Re: [PATCH mm-unstable v1] mm/hugetlb_vmemmap: fix memory loads ordering

From: David Hildenbrand
Date: Fri Jan 10 2025 - 14:17:18 EST


On 10.01.25 20:04, David Hildenbrand wrote:
On 07.01.25 18:02, David Hildenbrand wrote:
On 07.01.25 17:35, Matthew Wilcox wrote:
On Tue, Jan 07, 2025 at 09:49:18AM +0100, David Hildenbrand wrote:
+++ b/include/linux/page-flags.h
@@ -212,7 +212,7 @@ static __always_inline const struct page *page_fixed_fake_head(const struct page
* cold cacheline in some cases.
*/
if (IS_ALIGNED((unsigned long)page, PAGE_SIZE) &&
- test_bit(PG_head, &page->flags)) {
+ test_bit_acquire(PG_head, &page->flags)) {

This change will affect all page_fixed_fake_head() users, like ordinary
PageTail even on !hugetlb.

I've been looking at the callers of PageTail() because it's going to
be a bit of a weird thing to be checking in the separate-page-and-folio
world. Obviously we can implement it, but there's a bit of a "But why
would you want to ask that question" question.

Most current occurrences of PageTail() are in assertions of one form or
another. Fair enough, not performance critical.

make_device_exclusive_range() is a little weird; looks like it's trying
to make sure that each folio is only made exclusive once, and ignore any
partial folios which overlap the start of the area.

I could have sworn we only support small folios here, but looks like
we do support large folios.

IIUC, there is no way to identify reliably "this folio is device exclusive",
the only hint is "no mappings". The following might do:

diff --git a/mm/rmap.c b/mm/rmap.c
index c6c4d4ea29a7e..1424d0a351a86 100644
--- a/mm/rmap.c
+++ b/mm/rmap.c
@@ -2543,7 +2543,13 @@ int make_device_exclusive_range(struct mm_struct *mm, unsigned long start,
for (i = 0; i < npages; i++, start += PAGE_SIZE) {
struct folio *folio = page_folio(pages[i]);
- if (PageTail(pages[i]) || !folio_trylock(folio)) {
+
+ /*
+ * If there are no mappings, either the folio is actually
+ * unmapped or only device-exclusive swap entries point at
+ * this folio.
+ */
+ if (!folio_mapped(folio) || !folio_trylock(folio)) {
folio_put(folio);
pages[i] = NULL;
continue;

I stared longer at this, and not sure if that will work.

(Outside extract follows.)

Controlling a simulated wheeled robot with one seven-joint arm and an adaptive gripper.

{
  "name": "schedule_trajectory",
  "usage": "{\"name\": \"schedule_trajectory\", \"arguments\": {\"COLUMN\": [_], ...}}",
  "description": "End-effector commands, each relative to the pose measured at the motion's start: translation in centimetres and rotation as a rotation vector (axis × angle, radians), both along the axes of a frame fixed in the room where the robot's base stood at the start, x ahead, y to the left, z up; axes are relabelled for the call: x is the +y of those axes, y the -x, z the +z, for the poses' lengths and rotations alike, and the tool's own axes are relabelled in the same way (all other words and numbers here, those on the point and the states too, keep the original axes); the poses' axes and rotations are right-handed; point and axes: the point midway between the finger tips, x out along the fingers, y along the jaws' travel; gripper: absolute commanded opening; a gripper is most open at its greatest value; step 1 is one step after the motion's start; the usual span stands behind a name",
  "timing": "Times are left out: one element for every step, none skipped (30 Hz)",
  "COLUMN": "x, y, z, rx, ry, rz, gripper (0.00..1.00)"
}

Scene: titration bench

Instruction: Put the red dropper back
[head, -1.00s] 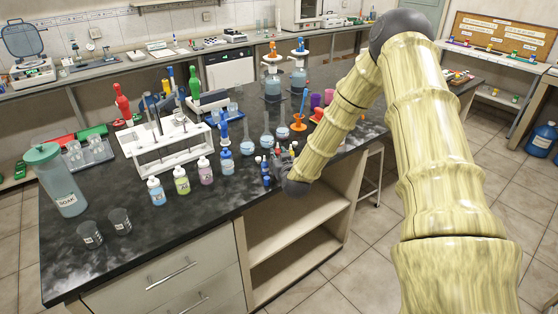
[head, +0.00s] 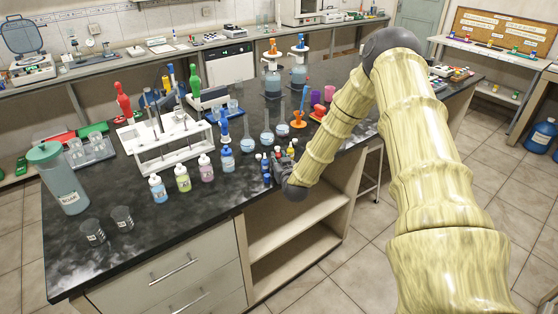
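Small bottles or droppers with coloured tops (head: 277,151), one of them red, stand in a tight cluster at the bench's front edge, right of the middle in the head view. I cannot tell for sure which is the red dropper. A larger red-topped tool (head: 123,101) stands upright at the left, behind the white rack. My gripper (head: 276,168) is low at the front edge, right by the small cluster. Its fingers are tiny and partly hidden by my wrist and the coloured items, so I cannot see whether they hold anything.
The white rack (head: 165,145) stands left of centre with dropper bottles (head: 183,178) in front. Flasks (head: 267,136) stand just behind my gripper. A SOAK jug (head: 62,180) and two small beakers (head: 122,218) are at the left.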

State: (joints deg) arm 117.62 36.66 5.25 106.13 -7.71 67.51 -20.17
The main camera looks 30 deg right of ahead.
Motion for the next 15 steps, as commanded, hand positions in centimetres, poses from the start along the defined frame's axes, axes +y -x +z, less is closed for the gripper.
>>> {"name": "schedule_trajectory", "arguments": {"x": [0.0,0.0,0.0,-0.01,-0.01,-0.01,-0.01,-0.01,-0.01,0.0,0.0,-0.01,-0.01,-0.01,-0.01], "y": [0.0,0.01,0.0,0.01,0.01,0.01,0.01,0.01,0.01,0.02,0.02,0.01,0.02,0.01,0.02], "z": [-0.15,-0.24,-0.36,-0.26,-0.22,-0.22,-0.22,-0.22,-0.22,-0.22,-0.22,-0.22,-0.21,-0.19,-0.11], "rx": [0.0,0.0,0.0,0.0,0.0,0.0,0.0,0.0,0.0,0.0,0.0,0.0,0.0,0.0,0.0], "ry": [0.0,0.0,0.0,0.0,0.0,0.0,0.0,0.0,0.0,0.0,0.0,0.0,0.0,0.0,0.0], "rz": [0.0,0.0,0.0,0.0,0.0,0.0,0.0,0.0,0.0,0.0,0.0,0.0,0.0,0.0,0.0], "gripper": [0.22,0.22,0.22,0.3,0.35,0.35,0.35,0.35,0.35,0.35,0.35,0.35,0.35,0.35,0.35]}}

The PageTail() is in place because we return with the folio locked on
success, so we won't trylock again on tail pages.

But staring at page_make_device_exclusive_one(), I am not sure if it
does what we want in all cases ...

... and the hmm selftests just keeps failing upstream as well?! huh. :)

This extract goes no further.